All excellent thoughts. Thank you for the points. You've made me follow the thought process out far enough that I think I could create a plan and have it work.
1) we have a local auction that I can take 8 wk old boys to sell. Even if they only sell for $1 each, I'm no longer feeding them. I have 4 barred hens I plan to put under an Ameraucana to create sex linked EEs but that's only 3 extra eggs a day. Still it brings me up to 3 dozen of my own hatching eggs every week. This means I need to find sources for the other 2 dozen a week. I don't want to run a hatcher and will use the bottom of the incubator. So, only a tray a week instead of the entire incubator at once.
The feed costs should be offset because I only need to sell 200 pullets for my exact tuition fee. The extra 100 pullets is to cover the cost of the project. Is that bad to make the project pay for itself AND meet my financial goal? Sounds like asking for cake and to eat it too
I don't know the cost of the electric for incubation but my bill has not changed a lot so I don't think the incubator (it's wooden) is terribly wasteful with energy. Its the heat lamps that I'd like to figure out how to do better with. Do the ceramic things take less energy than the red lights?
Sexing is a problem. If I had more Basque hens I'd do bunches of those because they are sexable really young and hatch like popcorn. I hate sexing mistakes. I will have to think this through some more.
2) I hate hate hate selling chicks. There is so much anxiety when people have one get sick or don't know what they are doing and then they call me wanting me to fix it and oh the drama! You get the point. So straight run kind of sounds attractive (certainly less work) but I'd want a zero call-back policy
3) If I do this I want to shut off the incubator and clean it good before I run it again for 9 weeks straight. Starting it the project at the end of August would mean that I had pullets at POL in January. It would be reasonable to sell those for $30 instead of $20 and perhaps I could offset the cost of feeding them longer. Using JS West feed is about $14 for 50#. The average adult eats an entire bag every 175 - 200 days. A 14 week old pullet should not cost over $7 for feed (for the entire life). Obviously I could not feed organic and make this work.
Noting the cost of the feed means that I would have to get rid of the cockerels asap in order to increase my profit margin. So no sexing mistakes.
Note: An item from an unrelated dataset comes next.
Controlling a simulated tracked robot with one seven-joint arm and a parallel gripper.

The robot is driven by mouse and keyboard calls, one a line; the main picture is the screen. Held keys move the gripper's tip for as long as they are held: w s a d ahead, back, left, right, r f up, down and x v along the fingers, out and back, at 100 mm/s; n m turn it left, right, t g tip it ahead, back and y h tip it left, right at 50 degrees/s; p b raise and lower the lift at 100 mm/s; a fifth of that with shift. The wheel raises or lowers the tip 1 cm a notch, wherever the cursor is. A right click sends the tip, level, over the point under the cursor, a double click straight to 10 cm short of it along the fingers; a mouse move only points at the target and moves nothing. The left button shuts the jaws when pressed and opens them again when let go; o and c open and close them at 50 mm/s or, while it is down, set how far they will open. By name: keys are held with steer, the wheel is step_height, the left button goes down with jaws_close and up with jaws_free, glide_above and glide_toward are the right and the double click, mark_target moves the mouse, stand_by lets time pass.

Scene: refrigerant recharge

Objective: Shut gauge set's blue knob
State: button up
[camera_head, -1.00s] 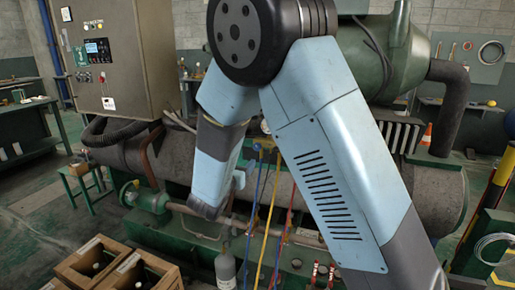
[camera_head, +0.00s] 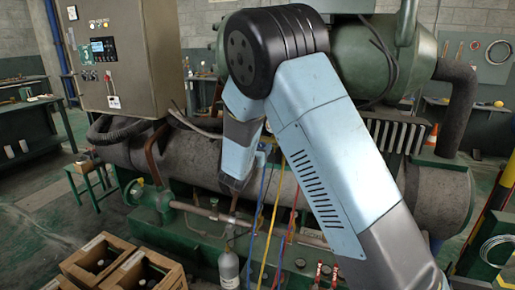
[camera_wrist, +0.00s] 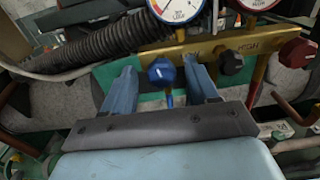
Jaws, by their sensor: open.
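The gauge set's blue knob (camera_wrist: 162,72) shows in the wrist view, at the left end of the brass manifold (camera_wrist: 205,50). My gripper (camera_wrist: 163,80) is open, with one light-blue finger on each side of the knob. The right finger appears closer to the knob than the left; I cannot tell whether either touches it. A blue-marked gauge (camera_wrist: 178,8) sits above the knob. In the head view my arm hides the gauges and knob; the blue hose (camera_head: 257,215), yellow hose (camera_head: 270,230) and red hose (camera_head: 290,225) hang below.
A black knob (camera_wrist: 230,63) and a red knob (camera_wrist: 297,52) sit to the right on the manifold. A ribbed dark hose (camera_wrist: 95,45) runs at left. In the head view, wooden crates (camera_head: 130,268) and a grey cylinder (camera_head: 229,268) stand low in front of the machine.

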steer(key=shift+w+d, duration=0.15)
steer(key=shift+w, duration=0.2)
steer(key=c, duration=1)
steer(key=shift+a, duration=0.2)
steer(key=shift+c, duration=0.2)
What are breeds that are easy to sex? McMurray Hatchery charges $17.95 per started pullet, plus shipping. Those are hatchery prices so maybe $20 isn't enough?
I'm pretty sure I could sell all the chickens because when I advertise that I have them, I always sell out to the point of making waiting lists and turning people away. Also in January, with started pullets I'd be ahead of the feed stores.